··· SUPPLIED DATA
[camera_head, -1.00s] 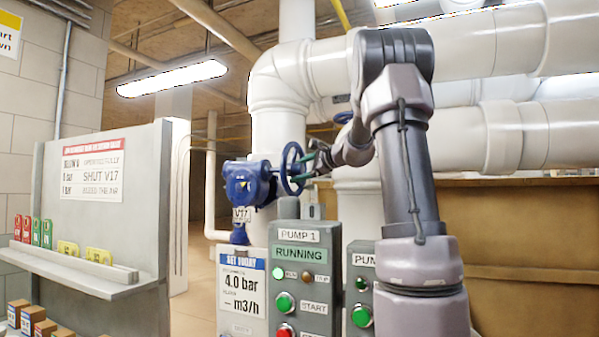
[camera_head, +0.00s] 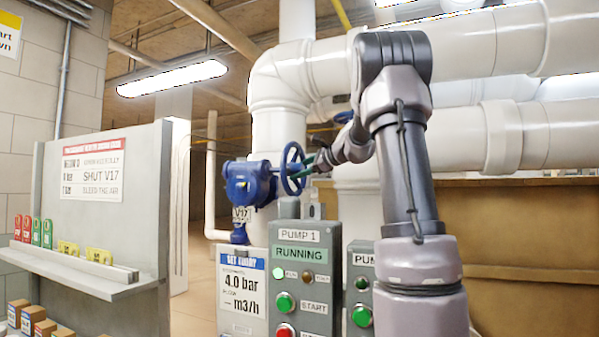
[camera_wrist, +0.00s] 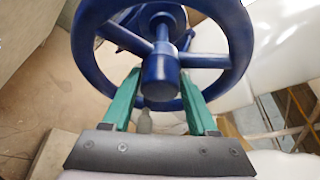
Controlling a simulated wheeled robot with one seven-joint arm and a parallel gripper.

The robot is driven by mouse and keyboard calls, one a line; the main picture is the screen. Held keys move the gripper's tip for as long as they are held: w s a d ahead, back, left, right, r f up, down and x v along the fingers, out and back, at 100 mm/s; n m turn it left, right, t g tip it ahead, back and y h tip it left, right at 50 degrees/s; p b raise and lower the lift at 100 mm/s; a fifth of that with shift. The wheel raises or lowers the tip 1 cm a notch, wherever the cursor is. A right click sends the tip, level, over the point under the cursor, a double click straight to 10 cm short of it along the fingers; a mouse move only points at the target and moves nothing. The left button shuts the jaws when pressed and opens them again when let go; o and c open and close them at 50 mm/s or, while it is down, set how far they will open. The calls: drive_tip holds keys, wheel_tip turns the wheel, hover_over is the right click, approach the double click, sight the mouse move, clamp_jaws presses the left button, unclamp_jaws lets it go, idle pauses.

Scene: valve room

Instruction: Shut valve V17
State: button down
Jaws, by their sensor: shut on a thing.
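Valve V17 (camera_head: 247,184) is a blue valve with a blue handwheel (camera_head: 286,171) on its right side, in front of a thick white pipe. A small tag reading V17 (camera_head: 241,214) hangs on it. My gripper (camera_head: 308,162) is at the right part of the wheel. In the wrist view the wheel (camera_wrist: 238,40) fills the upper middle, with its hub facing me. The green fingers of my gripper (camera_wrist: 160,92) are on both sides of the hub and reach the lower rim. They are shut on the wheel; the exact contact is partly hidden by the rim and hub.
At left is a board (camera_head: 93,190) with a "SHUT V17" line and a shelf (camera_head: 75,268). Large white pipes run behind.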

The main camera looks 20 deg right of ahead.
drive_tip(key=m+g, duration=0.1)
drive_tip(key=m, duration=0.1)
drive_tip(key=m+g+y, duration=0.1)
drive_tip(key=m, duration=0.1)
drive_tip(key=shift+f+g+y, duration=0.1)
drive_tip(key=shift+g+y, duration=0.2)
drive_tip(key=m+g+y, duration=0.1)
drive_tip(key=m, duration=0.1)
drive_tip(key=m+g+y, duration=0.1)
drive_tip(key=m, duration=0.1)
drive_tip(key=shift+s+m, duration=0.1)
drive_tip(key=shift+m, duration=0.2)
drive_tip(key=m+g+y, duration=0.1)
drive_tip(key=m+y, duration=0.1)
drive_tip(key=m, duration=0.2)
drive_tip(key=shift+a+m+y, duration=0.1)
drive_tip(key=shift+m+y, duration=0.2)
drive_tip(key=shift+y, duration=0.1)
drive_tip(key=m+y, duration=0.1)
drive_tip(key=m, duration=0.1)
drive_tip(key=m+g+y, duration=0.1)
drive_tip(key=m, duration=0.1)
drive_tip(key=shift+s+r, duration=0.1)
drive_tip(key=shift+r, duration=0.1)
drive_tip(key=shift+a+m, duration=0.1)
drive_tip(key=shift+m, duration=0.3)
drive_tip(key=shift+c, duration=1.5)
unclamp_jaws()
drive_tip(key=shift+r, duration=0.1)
······
WHAT TO PRODUCE:
The material above holds pictures; copy everything else in it exactly.

ANSWER TO THE TASK:
[camera_head, -1.00s] 
[camera_head, +0.00s] 
[camera_wrist, +0.00s] 
Controlling a simulated wheeled robot with one seven-joint arm and a parallel gripper.

The robot is driven by mouse and keyboard calls, one a line; the main picture is the screen. Held keys move the gripper's tip for as long as they are held: w s a d ahead, back, left, right, r f up, down and x v along the fingers, out and back, at 100 mm/s; n m turn it left, right, t g tip it ahead, back and y h tip it left, right at 50 degrees/s; p b raise and lower the lift at 100 mm/s; a fifth of that with shift. The wheel raises or lowers the tip 1 cm a notch, wherever the cursor is. A right click sends the tip, level, over the point under the cursor, a double click straight to 10 cm short of it along the fingers; a mouse move only points at the target and moves nothing. The left button shuts the jaws when pressed and opens them again when let go; o and c open and close them at 50 mm/s or, while it is down, set how far they will open. The calls: drive_tip holds keys, wheel_tip turns the wheel, hover_over is the right click, approach the double click, sight the mouse move, clamp_jaws presses the left button, unclamp_jaws lets it go, idle pauses.

Scene: valve room

Instruction: Shut valve V17
State: button down
Jaws, by their sensor: shut on a thing.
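Valve V17 (camera_head: 247,184) is a blue valve with a blue handwheel (camera_head: 286,171) on its right side, in front of a thick white pipe. A small tag reading V17 (camera_head: 241,214) hangs on it. My gripper (camera_head: 308,162) is at the right part of the wheel. In the wrist view the wheel (camera_wrist: 238,40) fills the upper middle, with its hub facing me. The green fingers of my gripper (camera_wrist: 160,92) are on both sides of the hub and reach the lower rim. They are shut on the wheel; the exact contact is partly hidden by the rim and hub.
At left is a board (camera_head: 93,190) with a "SHUT V17" line and a shelf (camera_head: 75,268). Large white pipes run behind.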

The main camera looks 20 deg right of ahead.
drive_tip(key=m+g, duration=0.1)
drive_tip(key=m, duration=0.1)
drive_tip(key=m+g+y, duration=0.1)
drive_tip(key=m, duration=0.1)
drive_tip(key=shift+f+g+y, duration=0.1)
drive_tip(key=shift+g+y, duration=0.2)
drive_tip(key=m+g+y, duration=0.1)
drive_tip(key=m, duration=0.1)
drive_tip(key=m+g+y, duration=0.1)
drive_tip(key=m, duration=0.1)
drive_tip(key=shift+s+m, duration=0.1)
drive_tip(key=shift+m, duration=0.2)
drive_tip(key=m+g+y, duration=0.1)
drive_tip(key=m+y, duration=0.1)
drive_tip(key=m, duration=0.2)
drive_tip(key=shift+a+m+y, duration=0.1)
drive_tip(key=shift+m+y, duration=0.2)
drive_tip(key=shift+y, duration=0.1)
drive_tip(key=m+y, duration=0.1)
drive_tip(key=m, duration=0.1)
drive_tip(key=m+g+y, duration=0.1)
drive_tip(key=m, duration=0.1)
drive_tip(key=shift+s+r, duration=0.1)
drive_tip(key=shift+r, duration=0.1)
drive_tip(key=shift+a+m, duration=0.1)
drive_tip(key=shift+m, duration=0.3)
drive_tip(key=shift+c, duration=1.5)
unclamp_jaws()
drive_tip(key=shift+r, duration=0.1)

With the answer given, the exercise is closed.